John Oliver wants to create an institution that would allow countries to steal back cultural objects from the Western nations that once looted them.
The “Last Week Tonight” host laid out his plan Sunday night, in the conclusion to an extended episode that took aim at museums and the corruption of the modern antiquities market. Oliver’s targets included Sotheby’s, the British Museum, and the Metropolitan Museum of Art—each of which was shown to own or sell pieces of cultural heritage unethically sourced from abroad.
The whole episode is available to watch for free on Youtube.
One segment featured a documentary clip of the Rubin Museum of Art executive director Jorrit Britschgi being asked if his institution had worked with Deepak Shakya, a dealer convicted of selling stolen artifacts. “I don’t think we should answer that question,” Britschgi replied sheepishly, almost as if taking a lie detector test.

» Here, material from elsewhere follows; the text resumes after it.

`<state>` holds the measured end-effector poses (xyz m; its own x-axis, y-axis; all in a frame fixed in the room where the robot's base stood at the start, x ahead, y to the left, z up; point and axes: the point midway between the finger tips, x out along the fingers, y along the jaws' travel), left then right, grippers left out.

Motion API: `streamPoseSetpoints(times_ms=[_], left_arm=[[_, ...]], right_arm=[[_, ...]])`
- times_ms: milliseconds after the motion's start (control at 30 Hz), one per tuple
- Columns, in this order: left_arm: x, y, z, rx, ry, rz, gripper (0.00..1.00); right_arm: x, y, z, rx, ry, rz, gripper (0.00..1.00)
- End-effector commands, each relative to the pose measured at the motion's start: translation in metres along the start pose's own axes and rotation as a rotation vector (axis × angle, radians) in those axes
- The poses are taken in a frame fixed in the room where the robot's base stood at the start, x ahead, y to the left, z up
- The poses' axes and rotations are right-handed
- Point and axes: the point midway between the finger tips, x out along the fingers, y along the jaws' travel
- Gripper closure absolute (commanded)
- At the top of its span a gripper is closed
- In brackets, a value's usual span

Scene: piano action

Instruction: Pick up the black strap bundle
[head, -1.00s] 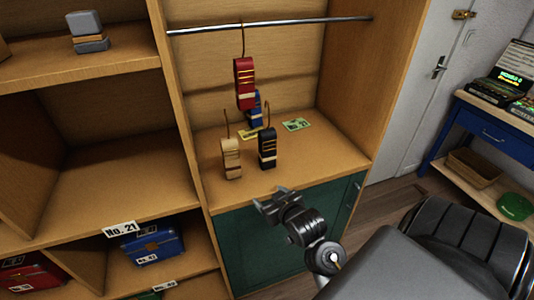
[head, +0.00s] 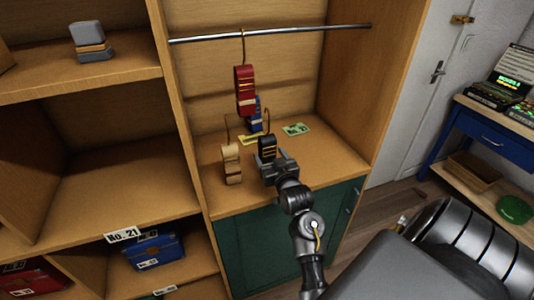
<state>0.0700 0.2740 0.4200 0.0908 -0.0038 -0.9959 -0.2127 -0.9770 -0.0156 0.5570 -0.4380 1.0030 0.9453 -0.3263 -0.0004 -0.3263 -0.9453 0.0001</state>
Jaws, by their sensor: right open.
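The black strap bundle (head: 266,147) stands upright on the wooden cabinet shelf, with yellowish bands around it. Its lower part is hidden behind my right gripper. My right gripper (head: 273,166) is open, just in front of the bundle's lower part; I cannot tell whether it touches the bundle or has it between the fingers. My left gripper is not in view.
A cream bundle (head: 231,163) stands close to the left. A blue bundle (head: 255,115) is behind, and a red bundle (head: 244,90) hangs from the metal rail (head: 300,29). A green card (head: 296,129) lies on the shelf at the right, where there is free room.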

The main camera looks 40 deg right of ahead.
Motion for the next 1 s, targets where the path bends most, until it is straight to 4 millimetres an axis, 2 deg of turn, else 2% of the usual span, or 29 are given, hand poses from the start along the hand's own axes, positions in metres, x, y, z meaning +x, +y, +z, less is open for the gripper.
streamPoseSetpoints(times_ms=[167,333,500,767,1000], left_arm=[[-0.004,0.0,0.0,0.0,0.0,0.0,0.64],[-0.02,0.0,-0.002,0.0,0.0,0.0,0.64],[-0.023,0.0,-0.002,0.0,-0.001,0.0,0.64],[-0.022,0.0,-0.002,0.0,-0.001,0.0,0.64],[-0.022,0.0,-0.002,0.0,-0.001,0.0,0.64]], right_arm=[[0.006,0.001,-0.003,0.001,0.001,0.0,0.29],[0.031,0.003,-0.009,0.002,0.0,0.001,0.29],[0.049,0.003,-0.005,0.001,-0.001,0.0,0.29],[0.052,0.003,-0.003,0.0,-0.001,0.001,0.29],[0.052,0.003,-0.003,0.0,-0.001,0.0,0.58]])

From there, the host segued into a broader discussion of why Western cultural institutions urgently need to reckon with the colonial legacy of their own collections.
“The fact is,” Oliver said, “museums should be getting asked hard questions about every aspect of both their acquisition process and their collections as part of a long overdue conversation about where their items came from and whether anyone wants them back.”

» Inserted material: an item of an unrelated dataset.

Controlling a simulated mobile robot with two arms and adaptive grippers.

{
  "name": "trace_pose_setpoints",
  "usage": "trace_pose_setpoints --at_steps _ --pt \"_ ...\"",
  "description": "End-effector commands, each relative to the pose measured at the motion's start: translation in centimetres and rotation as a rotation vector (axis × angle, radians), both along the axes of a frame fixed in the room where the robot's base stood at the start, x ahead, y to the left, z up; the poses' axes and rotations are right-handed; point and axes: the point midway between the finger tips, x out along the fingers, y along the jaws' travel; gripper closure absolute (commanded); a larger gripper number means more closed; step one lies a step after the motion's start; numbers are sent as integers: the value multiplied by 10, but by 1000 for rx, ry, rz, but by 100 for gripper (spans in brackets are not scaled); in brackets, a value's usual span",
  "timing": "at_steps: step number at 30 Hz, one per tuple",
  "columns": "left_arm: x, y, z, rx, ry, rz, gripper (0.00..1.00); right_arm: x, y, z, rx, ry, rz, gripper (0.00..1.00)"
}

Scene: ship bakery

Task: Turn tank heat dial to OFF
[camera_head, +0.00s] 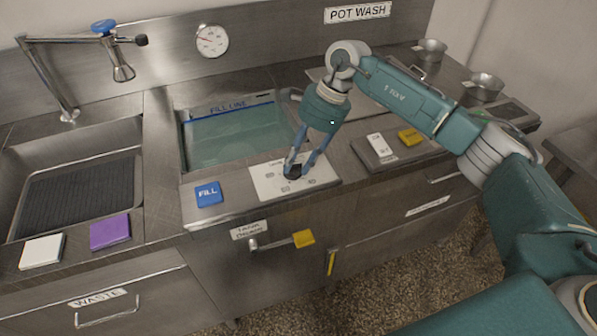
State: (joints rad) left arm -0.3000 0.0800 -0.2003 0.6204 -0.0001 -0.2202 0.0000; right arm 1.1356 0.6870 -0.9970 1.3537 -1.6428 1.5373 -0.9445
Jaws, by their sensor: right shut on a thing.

“While obviously museums should not be violating the law, they shouldn’t be violating basic moral decency either,” he went on. “There is so much that we need to do to reckon with the harms both past and present of colonialism. But this should really be the easy part.”
The episode ended with Oliver’s pitch for the Payback Museum—and he brought in fellow comedian Kumail Nanjiani to do it.
In a special video segment, Nanjiani toured us around the hypothetical venue, which he referred to as the “first public museum in the world devoted to providing recourse to nations who have been plundered of their greatest treasures throughout history by colonial dickheads.”
Among the objects on view in the Payback Museum’s halls was a section of Stonehenge stolen by Nigeria as punishment for the 1897 looting of the Kingdom of Benin by British troops; and the Liberty Bell, purloined by Peru in response to the U.S.’s illegal exportation of ancient Indigenous textiles.
“This is a collection that’s all about disconnecting people,” Nanjiani explained. “Specifically disconnecting Western countries from their shit—you know, the way they did to everyone else.”